Give and Receive
Kees Boukema
The Christian Christmas usually ends with the feast of ‘Three Kings’. The evangelist Matthew writes that “wise men from the East” (in the new Bible translation they are called “magicians”) had deduced from the position of the stars that the King of the Jews was born. When they inquired in Jerusalem, Herod, the seated “King of the Jews,” directed them to Bethlehem. From this, according to the hastily consulted priests and theologians, the leader of the people of Israel would emerge.

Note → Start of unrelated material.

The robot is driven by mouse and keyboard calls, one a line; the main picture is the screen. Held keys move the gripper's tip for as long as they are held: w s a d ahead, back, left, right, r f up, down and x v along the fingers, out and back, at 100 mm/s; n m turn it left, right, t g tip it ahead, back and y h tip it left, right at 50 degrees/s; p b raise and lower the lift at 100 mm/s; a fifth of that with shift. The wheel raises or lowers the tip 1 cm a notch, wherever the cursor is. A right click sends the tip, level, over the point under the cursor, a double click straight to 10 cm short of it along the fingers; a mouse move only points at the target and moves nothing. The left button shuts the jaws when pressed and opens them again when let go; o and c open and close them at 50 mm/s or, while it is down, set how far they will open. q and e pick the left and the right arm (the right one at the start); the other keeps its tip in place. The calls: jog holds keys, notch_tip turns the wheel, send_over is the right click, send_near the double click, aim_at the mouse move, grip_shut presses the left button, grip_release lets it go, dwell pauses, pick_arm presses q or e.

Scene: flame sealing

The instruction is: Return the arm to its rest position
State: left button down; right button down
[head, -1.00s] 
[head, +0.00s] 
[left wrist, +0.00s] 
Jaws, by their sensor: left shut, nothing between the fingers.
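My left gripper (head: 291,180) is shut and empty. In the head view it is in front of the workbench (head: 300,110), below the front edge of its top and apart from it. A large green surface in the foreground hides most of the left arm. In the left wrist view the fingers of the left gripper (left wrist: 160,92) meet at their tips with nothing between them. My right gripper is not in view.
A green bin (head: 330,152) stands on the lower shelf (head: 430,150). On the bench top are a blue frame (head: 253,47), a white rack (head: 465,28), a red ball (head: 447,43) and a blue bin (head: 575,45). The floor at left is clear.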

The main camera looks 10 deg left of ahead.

In Bethlehem they did indeed find Joseph and Mary with the child they were looking for. “They prostrated themselves to honor the child and presented him with gifts: gold and frankincense and myrrh.” After receiving “darshan” (purifying presence) from the infant Jesus, the magi returned to their own land. They did not travel through Jerusalem as Herod had instructed them, but, having been warned in a dream, they traveled straight home. When Herod realized that he had been deceived, he had all the newborn boys in Bethlehem killed in order to get rid of any pretender to the throne. But Joseph – warned in a dream by an angel of God that their child was in danger – had already left for Egypt with his wife and child.
In the 2000 years that followed, the Middle East was regularly the battleground of religious zeal coupled with the pursuit of power and brutal violence. From the late Middle Ages, merchants traveled to China via a land route around the Middle East. Among them the legendary Venetian Marco Polo. Dressed in Mongolian clothing, he traveled through China for more than twenty years and found that European culture was primitive in many respects compared to that of China. In 1299 he reported it in his book: “Il Milione”.
In the 16th century, Portuguese sailed around Africa to Asia. They settled in the coastal city of Macau around 1550 and were “tolerated” by the Chinese authorities for two centuries. Order fathers also traveled in their wake. Not with the aim of getting to know the culture of these countries, but to convert the population to Christianity. Only Jesuits took the trouble to delve into the language and culture of China.
Matteo Ricci S.J. who set foot in Macau in 1582, mastered the spoken and written Chinese language at a level that enabled him, in collaboration with the Chinese scholar Xu Guangqi, to translate Chinese classical works into Latin and Western scientific works in Chinese. The German philosopher Leibniz was so impressed by the Chinese classics that he advocated a cultural exchange with China. He considered the arrival of Chinese missionaries to be urgently needed “in view of the deterioration of morality in Europe” (Störig 1, p. 106).
Because of his knowledge of mathematics and astronomy and the maps and technical instruments he brought with him, such as clocks and astrolabes, Ricci attracted the attention of the Chinese elite. In 1601 he even managed to gain entry to the capital Beijing, where he stayed until his death in 1610. In 1692, Emperor Kangxi issued an edict permitting the preaching of Christianity [Introduction to “Gottfried Wilhelm Leibniz, “On the Natural Theology of the Chinese,” Damon, 2006].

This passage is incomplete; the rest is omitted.